#### Your task:
Your task is to copy the lines between the line containing "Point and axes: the" and the line containing "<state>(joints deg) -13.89", counting both of those lines, and to emit nothing more.

[start Dataset excerpt]

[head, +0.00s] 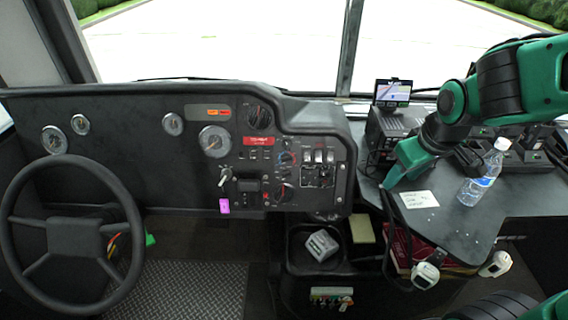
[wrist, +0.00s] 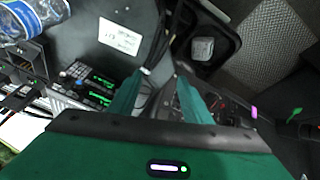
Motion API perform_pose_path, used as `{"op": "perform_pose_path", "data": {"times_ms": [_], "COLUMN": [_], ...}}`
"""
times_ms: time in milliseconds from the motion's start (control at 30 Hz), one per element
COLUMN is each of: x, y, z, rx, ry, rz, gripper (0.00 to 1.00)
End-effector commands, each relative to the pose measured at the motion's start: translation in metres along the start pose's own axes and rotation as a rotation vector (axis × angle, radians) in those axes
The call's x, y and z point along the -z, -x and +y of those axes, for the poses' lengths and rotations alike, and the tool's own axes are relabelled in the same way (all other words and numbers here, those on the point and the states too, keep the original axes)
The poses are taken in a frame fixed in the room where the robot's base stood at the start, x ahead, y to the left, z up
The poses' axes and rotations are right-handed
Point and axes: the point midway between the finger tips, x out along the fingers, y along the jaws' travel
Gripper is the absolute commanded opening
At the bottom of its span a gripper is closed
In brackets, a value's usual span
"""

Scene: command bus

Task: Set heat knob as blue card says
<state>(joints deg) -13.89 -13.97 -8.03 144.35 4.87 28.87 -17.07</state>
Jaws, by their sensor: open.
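The dash panel holds several round knobs. One knob (head: 286,158) has small blue and red marks beside it, a lower knob (head: 284,193) sits under it, and a larger dark knob (head: 260,116) is at the top. Their settings are too small to read. I cannot make out a blue card in either view. A white card with handwriting (head: 415,199) lies on the right counter; its text is not legible, and it also shows in the wrist view (wrist: 118,36). My gripper (head: 402,170) is open and empty above the counter, right of the knobs and apart from them; its fingers show in the wrist view (wrist: 160,85).
A bin below holds a grey box (head: 321,245). The steering wheel (head: 72,238) is at left. A purple tag (head: 224,206) hangs under the panel.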

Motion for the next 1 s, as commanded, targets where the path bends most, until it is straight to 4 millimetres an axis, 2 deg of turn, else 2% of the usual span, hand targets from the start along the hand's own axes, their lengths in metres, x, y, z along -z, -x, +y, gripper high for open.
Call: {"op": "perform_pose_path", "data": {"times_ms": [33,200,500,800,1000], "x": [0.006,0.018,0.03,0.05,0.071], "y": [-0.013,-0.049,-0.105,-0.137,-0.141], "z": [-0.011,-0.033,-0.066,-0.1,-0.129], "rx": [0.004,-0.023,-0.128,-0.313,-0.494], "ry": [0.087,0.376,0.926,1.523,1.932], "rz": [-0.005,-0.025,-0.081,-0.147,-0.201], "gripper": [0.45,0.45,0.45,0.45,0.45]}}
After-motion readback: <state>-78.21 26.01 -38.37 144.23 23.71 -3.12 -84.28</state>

[end Dataset excerpt]

#### Solution for this exercise:
Point and axes: the point midway between the finger tips, x out along the fingers, y along the jaws' travel
Gripper is the absolute commanded opening
At the bottom of its span a gripper is closed
In brackets, a value's usual span
"""

Scene: command bus

Task: Set heat knob as blue card says
<state>(joints deg) -13.89 -13.97 -8.03 144.35 4.87 28.87 -17.07</state>

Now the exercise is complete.